### The request
Write each line of the material exactly as given, from the top through the line that contains "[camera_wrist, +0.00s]", and omit all pictures.

### Given information

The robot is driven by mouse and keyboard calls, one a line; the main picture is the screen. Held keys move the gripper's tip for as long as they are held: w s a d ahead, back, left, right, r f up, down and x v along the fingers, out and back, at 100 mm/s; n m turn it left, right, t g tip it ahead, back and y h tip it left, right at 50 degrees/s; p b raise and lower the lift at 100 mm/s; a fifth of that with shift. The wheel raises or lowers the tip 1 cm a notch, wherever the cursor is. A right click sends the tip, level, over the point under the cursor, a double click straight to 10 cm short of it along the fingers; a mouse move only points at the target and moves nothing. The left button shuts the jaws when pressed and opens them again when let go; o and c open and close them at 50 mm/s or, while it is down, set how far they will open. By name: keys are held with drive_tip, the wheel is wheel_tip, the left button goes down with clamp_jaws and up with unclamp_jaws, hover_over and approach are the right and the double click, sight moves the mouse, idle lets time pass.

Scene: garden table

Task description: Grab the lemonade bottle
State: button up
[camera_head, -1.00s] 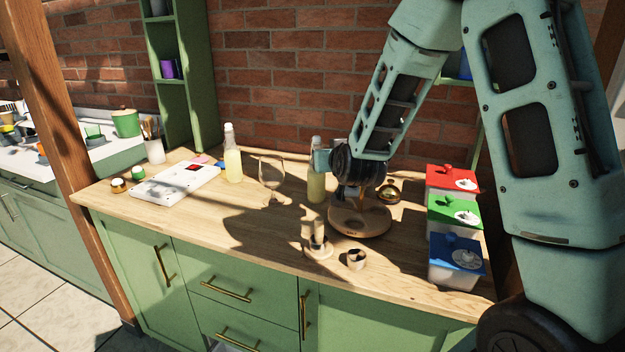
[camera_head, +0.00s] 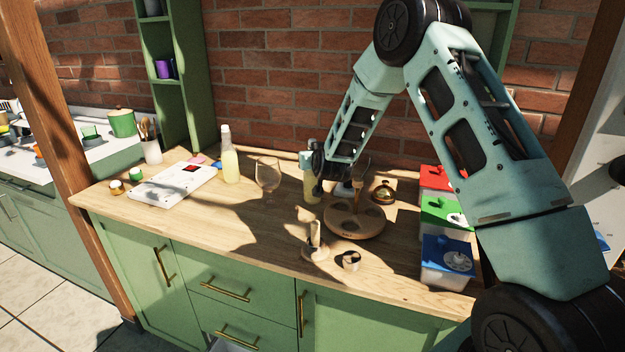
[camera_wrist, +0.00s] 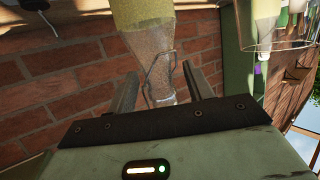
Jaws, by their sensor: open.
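A clear glass bottle of pale yellow liquid (camera_head: 310,190) stands on the wooden counter, partly hidden by my arm. In the wrist view the neck of this bottle (camera_wrist: 160,60) lies between the two fingers of my gripper (camera_wrist: 160,74), with a wire clasp showing on it. The fingers are open, one on each side, with gaps to the glass. In the head view the fingertips are hidden. A second similar bottle (camera_head: 230,160) stands further left, near the back wall, and also shows at the upper right of the wrist view (camera_wrist: 263,12).
A stemmed glass (camera_head: 268,174) stands left of the near bottle. A round wooden tray (camera_head: 345,228) and a gold bell (camera_head: 383,192) are to the right. Lidded containers (camera_head: 447,262) line the right end.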

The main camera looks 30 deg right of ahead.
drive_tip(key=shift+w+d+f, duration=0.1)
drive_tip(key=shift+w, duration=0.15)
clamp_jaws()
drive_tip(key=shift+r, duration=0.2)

### Solution
The robot is driven by mouse and keyboard calls, one a line; the main picture is the screen. Held keys move the gripper's tip for as long as they are held: w s a d ahead, back, left, right, r f up, down and x v along the fingers, out and back, at 100 mm/s; n m turn it left, right, t g tip it ahead, back and y h tip it left, right at 50 degrees/s; p b raise and lower the lift at 100 mm/s; a fifth of that with shift. The wheel raises or lowers the tip 1 cm a notch, wherever the cursor is. A right click sends the tip, level, over the point under the cursor, a double click straight to 10 cm short of it along the fingers; a mouse move only points at the target and moves nothing. The left button shuts the jaws when pressed and opens them again when let go; o and c open and close them at 50 mm/s or, while it is down, set how far they will open. By name: keys are held with drive_tip, the wheel is wheel_tip, the left button goes down with clamp_jaws and up with unclamp_jaws, hover_over and approach are the right and the double click, sight moves the mouse, idle lets time pass.

Scene: garden table

Task description: Grab the lemonade bottle
State: button up
[camera_head, -1.00s] 
[camera_head, +0.00s] 
[camera_wrist, +0.00s] 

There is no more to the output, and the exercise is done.